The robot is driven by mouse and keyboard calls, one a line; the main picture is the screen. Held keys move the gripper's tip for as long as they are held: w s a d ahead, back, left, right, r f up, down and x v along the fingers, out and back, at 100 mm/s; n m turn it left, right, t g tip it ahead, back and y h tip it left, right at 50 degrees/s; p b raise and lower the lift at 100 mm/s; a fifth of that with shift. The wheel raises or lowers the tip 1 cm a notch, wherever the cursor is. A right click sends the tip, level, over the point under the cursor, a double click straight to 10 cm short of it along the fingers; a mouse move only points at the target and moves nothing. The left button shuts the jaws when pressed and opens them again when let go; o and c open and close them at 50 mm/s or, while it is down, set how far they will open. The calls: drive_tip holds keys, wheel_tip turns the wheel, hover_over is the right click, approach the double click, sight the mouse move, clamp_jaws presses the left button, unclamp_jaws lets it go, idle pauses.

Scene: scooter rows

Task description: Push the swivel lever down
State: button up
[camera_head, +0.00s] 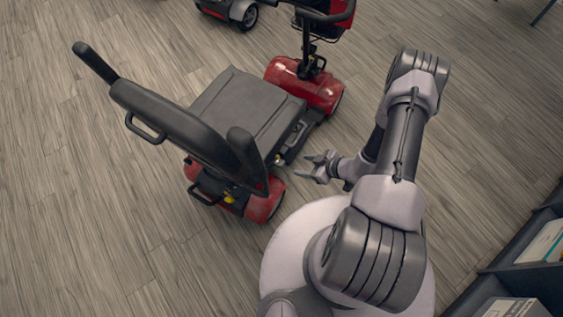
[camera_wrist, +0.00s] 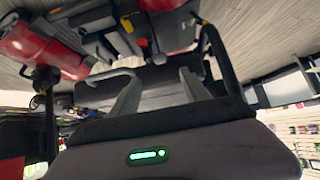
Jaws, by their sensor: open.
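A red and black mobility scooter (camera_head: 245,105) stands left of centre in the head view, with a grey seat and a black backrest. Its underside parts and red body also show along the top of the wrist view (camera_wrist: 165,25). A small dark part at the seat's right side (camera_head: 278,159) may be the swivel lever, but I cannot tell for sure. My gripper (camera_head: 307,166) is just right of this part, apart from it. Its fingers are spread and empty. In the wrist view my gripper (camera_wrist: 158,85) shows two separated fingers pointing toward the scooter.
A second scooter (camera_head: 235,10) is partly visible at the top. A dark shelf with boxes (camera_head: 525,265) stands at the lower right. The wooden floor (camera_head: 80,200) is clear on the left and at the right (camera_head: 490,110). The scooter's armrest (camera_head: 245,150) rises left of my gripper.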

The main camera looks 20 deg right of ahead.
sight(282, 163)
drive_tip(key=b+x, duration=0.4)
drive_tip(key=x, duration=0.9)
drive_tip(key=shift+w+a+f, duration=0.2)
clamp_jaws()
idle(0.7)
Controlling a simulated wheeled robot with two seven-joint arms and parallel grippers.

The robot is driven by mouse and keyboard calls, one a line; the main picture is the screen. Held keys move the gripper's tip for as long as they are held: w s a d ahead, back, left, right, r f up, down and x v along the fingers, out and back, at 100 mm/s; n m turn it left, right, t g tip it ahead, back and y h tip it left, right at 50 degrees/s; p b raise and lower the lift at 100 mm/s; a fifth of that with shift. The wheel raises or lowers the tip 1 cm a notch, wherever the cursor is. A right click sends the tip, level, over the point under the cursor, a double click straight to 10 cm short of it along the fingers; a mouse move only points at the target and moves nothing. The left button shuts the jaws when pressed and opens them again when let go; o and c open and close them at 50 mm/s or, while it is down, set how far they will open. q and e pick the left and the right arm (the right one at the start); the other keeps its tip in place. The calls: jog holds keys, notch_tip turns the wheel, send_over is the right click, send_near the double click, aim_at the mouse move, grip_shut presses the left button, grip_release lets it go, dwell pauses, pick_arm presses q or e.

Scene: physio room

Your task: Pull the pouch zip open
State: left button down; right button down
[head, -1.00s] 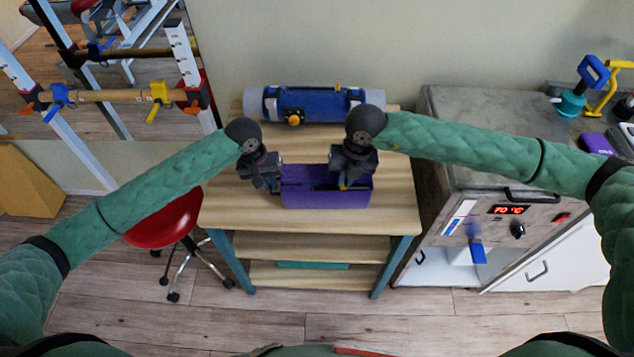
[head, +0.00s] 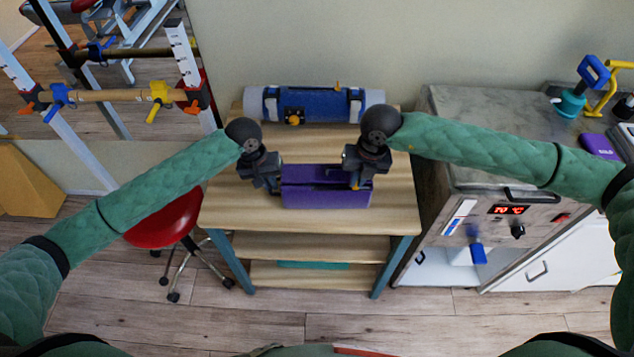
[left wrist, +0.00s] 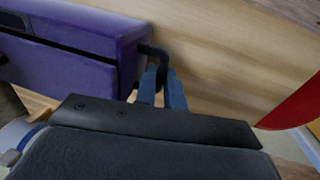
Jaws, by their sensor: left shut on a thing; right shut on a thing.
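The purple pouch (head: 325,193) stands on the wooden table (head: 385,215), with a dark slot along its top. In the left wrist view the pouch (left wrist: 60,75) fills the upper left. My left gripper (head: 273,187) is shut on a dark loop (left wrist: 150,52) at the pouch's left end. The blue fingertips show against this loop in the left wrist view. My right gripper (head: 354,182) is at the top right end of the pouch, shut on something small, probably the zip pull. The pull itself is hidden by the fingers.
A blue and grey roll (head: 320,104) lies behind the pouch, against the wall. A red stool (head: 165,222) is left of the table. A metal cabinet (head: 480,190) with a lit display stands to the right. The table front is clear.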

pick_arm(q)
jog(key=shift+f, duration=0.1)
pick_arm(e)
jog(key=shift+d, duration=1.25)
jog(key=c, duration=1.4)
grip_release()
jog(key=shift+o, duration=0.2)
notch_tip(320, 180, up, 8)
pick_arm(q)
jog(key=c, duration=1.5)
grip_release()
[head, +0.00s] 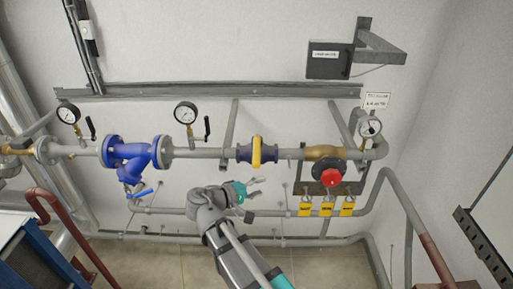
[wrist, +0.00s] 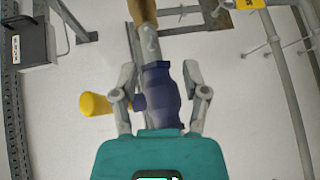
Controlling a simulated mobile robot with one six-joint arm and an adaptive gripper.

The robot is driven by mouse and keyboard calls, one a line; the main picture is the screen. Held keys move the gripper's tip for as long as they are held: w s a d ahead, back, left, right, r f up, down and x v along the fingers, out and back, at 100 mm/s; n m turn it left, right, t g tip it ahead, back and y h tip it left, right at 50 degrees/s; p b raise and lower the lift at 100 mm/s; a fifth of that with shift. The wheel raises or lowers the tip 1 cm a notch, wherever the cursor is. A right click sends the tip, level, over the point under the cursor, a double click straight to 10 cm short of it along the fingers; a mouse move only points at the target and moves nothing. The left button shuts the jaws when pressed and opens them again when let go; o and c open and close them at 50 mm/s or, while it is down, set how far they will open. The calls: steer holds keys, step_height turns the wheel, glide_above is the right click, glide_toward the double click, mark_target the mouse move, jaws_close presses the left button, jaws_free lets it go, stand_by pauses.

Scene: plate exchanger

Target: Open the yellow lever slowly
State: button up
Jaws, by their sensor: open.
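The yellow lever (head: 257,152) sits on a dark blue valve (head: 243,153) in the middle of the upper grey pipe. In the head view it stands upright across the pipe. My gripper (head: 258,187) is below it in the picture, open, with nothing between its fingers. In the wrist view, the dark blue valve body (wrist: 160,92) appears between the open fingers of my gripper (wrist: 160,75). The yellow lever (wrist: 96,104) sticks out to the left there, partly behind the left finger. No finger visibly grips it; the depth gap is unclear.
A red knob (head: 330,177) on a brass fitting and several yellow tags (head: 326,209) are to the right. A big blue valve (head: 133,153) and gauges (head: 185,113) are left. A lower pipe (head: 170,210) runs near my gripper.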

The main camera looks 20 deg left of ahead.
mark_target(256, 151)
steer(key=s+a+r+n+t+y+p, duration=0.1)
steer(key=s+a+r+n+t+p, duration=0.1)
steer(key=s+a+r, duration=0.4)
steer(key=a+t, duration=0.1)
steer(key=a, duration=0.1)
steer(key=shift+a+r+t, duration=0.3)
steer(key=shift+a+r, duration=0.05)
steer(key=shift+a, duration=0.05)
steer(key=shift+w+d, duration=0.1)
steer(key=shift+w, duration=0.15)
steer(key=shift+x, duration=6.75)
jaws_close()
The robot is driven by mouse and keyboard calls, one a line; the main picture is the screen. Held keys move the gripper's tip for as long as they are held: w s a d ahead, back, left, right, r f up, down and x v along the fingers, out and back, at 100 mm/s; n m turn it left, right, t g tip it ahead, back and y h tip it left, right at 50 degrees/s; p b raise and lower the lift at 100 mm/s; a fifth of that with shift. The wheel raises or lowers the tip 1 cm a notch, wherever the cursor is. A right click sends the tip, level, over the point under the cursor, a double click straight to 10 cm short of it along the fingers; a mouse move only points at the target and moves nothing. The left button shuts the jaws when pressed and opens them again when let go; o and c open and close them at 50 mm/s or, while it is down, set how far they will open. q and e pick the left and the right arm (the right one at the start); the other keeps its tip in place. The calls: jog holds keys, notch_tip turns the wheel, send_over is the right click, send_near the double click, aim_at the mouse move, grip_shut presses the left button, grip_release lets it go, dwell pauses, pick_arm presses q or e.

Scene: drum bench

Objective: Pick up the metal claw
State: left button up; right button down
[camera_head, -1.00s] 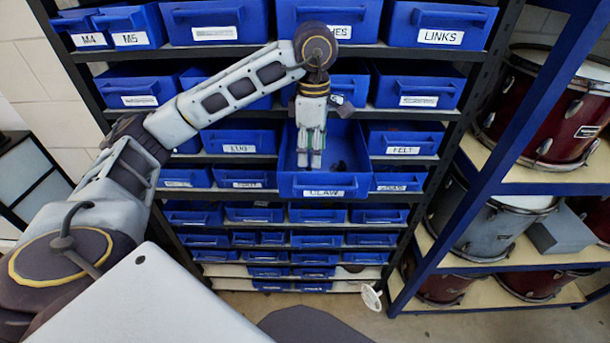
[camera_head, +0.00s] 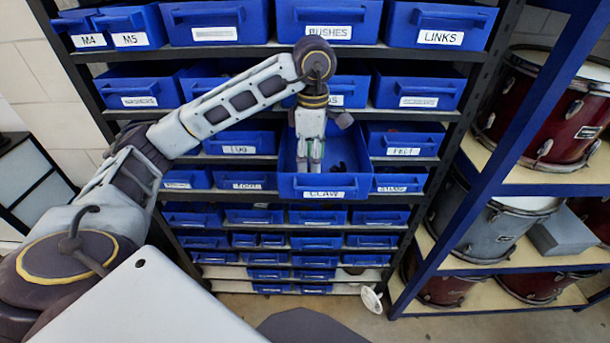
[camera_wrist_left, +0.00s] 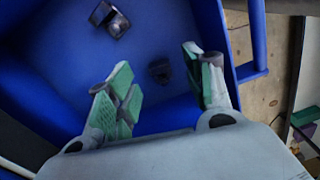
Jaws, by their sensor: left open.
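The open blue drawer labelled CLAW (camera_head: 345,186) is pulled out of the rack. My left gripper (camera_head: 309,165) points down into it, with its fingers apart and empty. In the left wrist view the gripper (camera_wrist_left: 162,92) shows green-padded fingers above the blue drawer floor. No contact between fingers and claw shows. My right gripper is not in view.
Closed-in rows of blue bins surround the drawer, including the FELT bin (camera_head: 403,140) to its right and the LUG bin (camera_head: 239,139) to its left. The drawer's walls stand close around the fingers. A blue-framed shelf with drums (camera_head: 545,105) is at the right.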

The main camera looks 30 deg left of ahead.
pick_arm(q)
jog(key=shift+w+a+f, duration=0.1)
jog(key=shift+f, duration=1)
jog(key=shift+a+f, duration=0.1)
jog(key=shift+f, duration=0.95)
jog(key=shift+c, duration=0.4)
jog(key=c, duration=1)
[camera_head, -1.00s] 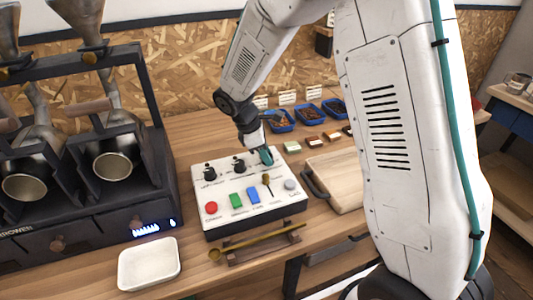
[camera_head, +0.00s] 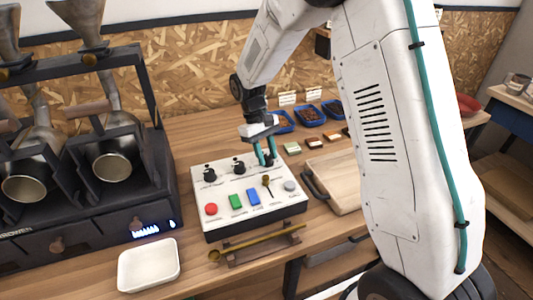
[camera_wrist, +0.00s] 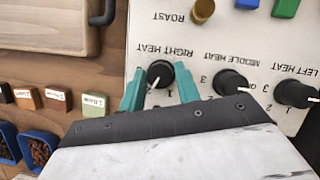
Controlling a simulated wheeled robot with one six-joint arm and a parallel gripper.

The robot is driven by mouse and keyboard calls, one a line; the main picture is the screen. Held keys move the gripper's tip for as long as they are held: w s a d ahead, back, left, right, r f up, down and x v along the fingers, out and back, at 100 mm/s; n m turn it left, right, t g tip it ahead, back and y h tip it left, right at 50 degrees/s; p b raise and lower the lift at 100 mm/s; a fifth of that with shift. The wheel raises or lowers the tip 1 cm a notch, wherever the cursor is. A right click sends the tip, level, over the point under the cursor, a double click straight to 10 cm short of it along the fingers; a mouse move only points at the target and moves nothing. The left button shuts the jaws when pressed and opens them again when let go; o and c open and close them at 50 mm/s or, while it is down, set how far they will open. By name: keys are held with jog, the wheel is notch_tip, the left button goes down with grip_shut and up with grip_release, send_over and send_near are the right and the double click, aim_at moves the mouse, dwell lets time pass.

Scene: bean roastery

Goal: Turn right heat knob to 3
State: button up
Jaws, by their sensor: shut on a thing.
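The right heat knob (camera_wrist: 160,74) is round and black, on the white control panel (camera_head: 222,182). In the wrist view the panel appears upside down. My gripper (camera_head: 266,161) reaches down to the panel's far right corner, its teal fingers on either side of the knob. In the wrist view my gripper (camera_wrist: 159,77) is shut on the knob. A white pointer mark shows at the knob's lower left in that view. The fingers hide most of its number scale, so I cannot read its exact setting. The middle heat knob (camera_wrist: 229,81) and left heat knob (camera_wrist: 292,92) stand beside it.
The panel also has a red button (camera_head: 211,208), green and blue switches and a small brass lever (camera_head: 267,181). A wooden board (camera_head: 337,178) lies right of it, and blue bean trays (camera_head: 310,114) behind. A white dish (camera_head: 149,264) and the roaster (camera_head: 80,165) are left.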

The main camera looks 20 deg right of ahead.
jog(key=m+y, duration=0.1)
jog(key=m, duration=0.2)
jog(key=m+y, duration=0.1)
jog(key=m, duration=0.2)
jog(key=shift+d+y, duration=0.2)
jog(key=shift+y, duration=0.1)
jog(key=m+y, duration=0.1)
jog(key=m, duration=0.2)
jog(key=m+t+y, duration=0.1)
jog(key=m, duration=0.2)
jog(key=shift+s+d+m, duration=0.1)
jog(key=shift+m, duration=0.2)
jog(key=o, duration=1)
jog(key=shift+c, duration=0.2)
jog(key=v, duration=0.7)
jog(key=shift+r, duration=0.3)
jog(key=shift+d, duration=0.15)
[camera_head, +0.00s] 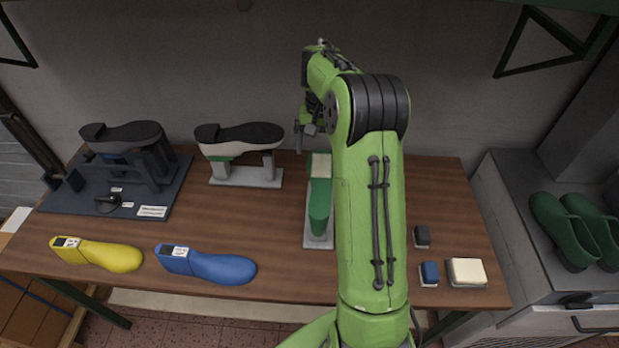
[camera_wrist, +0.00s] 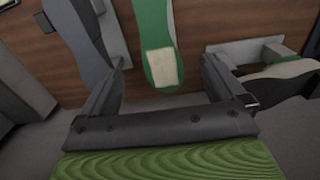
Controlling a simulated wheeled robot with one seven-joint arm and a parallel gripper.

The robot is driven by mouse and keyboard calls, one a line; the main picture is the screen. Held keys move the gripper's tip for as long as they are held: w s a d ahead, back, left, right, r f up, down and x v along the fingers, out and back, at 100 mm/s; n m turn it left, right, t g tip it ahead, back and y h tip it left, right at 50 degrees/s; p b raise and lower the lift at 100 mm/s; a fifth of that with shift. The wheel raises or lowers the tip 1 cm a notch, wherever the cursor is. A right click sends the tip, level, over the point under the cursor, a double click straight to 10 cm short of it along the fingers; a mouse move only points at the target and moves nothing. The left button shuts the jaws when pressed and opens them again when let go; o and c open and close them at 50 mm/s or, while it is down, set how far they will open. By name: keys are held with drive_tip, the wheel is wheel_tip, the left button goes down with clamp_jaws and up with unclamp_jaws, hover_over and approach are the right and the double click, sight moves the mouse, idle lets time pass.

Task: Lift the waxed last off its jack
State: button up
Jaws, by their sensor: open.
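A green last (camera_head: 319,205) with a cream patch at its far end sits on a grey jack (camera_head: 318,243) in the middle of the bench; my arm hides its right side in the head view. The same green last (camera_wrist: 157,30) and its cream patch (camera_wrist: 163,68) show in the wrist view, with the patch in line with the gap between the fingers. My gripper (camera_head: 304,138) is open and empty beyond the patched end. In the wrist view its fingers (camera_wrist: 165,80) stand apart on either side of that end, not visibly touching it.
A dark-soled last (camera_head: 240,133) on a grey stand and a shoe (camera_head: 122,137) on a dark fixture stand left. Yellow (camera_head: 105,254) and blue (camera_head: 210,265) lasts lie at the front left. Small blocks, one cream (camera_head: 467,271), lie front right. Green clogs (camera_head: 575,232) rest on the right-hand cabinet.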

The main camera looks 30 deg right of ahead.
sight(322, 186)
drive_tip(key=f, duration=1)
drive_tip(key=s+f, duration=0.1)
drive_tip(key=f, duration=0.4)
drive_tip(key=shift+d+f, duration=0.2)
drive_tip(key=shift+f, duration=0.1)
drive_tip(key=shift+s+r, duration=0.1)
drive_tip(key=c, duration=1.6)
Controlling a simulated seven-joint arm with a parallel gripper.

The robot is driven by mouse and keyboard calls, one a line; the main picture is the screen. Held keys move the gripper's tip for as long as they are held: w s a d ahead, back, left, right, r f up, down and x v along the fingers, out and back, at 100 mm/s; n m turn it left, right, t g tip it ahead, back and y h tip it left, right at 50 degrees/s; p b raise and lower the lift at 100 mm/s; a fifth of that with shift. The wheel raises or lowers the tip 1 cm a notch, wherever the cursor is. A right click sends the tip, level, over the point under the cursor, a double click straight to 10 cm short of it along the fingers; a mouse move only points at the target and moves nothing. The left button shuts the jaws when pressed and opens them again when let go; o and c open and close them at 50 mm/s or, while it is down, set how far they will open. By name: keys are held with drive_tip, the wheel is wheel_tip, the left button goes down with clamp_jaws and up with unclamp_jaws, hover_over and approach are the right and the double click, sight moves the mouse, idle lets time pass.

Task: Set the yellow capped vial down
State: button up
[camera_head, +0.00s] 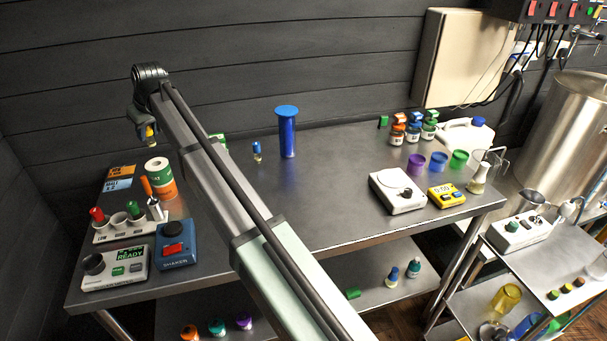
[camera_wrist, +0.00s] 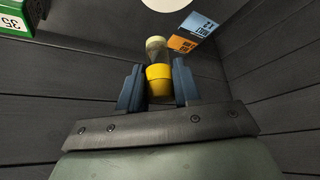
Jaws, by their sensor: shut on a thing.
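The yellow capped vial (camera_wrist: 160,78) is between the two dark blue fingers of my gripper (camera_wrist: 158,86) in the wrist view, with its yellow cap nearest the palm and its clear body pointing away. In the head view my gripper (camera_head: 149,129) is at the upper left, shut on the vial, whose yellow part (camera_head: 150,132) shows just below the fingers. It is held up in the air over the back left of the steel table (camera_head: 330,215), near the dark wall. The vial's contents are too small to make out.
A blue-capped vial (camera_head: 257,150) and blue cylinder (camera_head: 287,132) stand right of my arm. The table's middle is clear.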

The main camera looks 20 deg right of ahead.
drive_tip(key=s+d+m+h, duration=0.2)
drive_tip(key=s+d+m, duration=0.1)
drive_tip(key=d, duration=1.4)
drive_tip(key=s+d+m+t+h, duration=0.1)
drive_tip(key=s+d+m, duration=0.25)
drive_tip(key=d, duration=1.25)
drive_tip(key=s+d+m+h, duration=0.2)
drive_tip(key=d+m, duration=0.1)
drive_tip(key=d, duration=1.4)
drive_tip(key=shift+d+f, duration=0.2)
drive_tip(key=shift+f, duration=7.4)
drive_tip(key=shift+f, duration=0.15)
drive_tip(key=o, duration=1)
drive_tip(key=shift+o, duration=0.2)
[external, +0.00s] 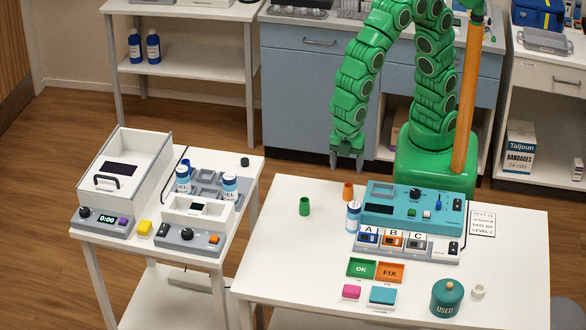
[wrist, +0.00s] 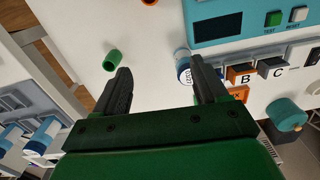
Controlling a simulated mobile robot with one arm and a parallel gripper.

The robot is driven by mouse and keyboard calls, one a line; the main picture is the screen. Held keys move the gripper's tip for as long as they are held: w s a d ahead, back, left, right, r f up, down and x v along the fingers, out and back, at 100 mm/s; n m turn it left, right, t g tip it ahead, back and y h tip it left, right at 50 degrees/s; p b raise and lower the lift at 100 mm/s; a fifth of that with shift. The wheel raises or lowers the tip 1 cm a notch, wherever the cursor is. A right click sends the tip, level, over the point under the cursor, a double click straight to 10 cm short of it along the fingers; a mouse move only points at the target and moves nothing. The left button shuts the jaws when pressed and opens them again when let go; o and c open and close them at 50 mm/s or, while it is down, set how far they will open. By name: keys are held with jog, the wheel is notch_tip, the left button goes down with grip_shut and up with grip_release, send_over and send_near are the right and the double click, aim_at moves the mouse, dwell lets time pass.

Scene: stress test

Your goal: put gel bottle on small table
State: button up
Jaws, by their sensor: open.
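A white bottle with blue bands (external: 353,217) stands upright on the large white table, just left of the teal device; its label is too small to read. It also shows in the wrist view (wrist: 183,68), partly hidden behind my right finger. Two similar bottles labelled GEL, one (external: 183,179) and another (external: 229,187), stand on the small table (external: 255,165) at the left, by the grey rack. My gripper (external: 347,158) hangs near the large table's back edge, pointing down. In the wrist view my gripper (wrist: 158,82) is open and empty, its fingers apart.
The teal device (external: 400,212) and A, B, C module row (external: 405,245) stand right of the bottle. The small table holds a clear-lidded box (external: 125,165) and a scale-like unit (external: 188,230). The large table's front left is bare.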

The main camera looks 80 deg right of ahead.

_SET PROBLEM_:
Find out how many lines in the listing contain the string "parallel". Give the number alone.

_RESPONSE BELOW_:
5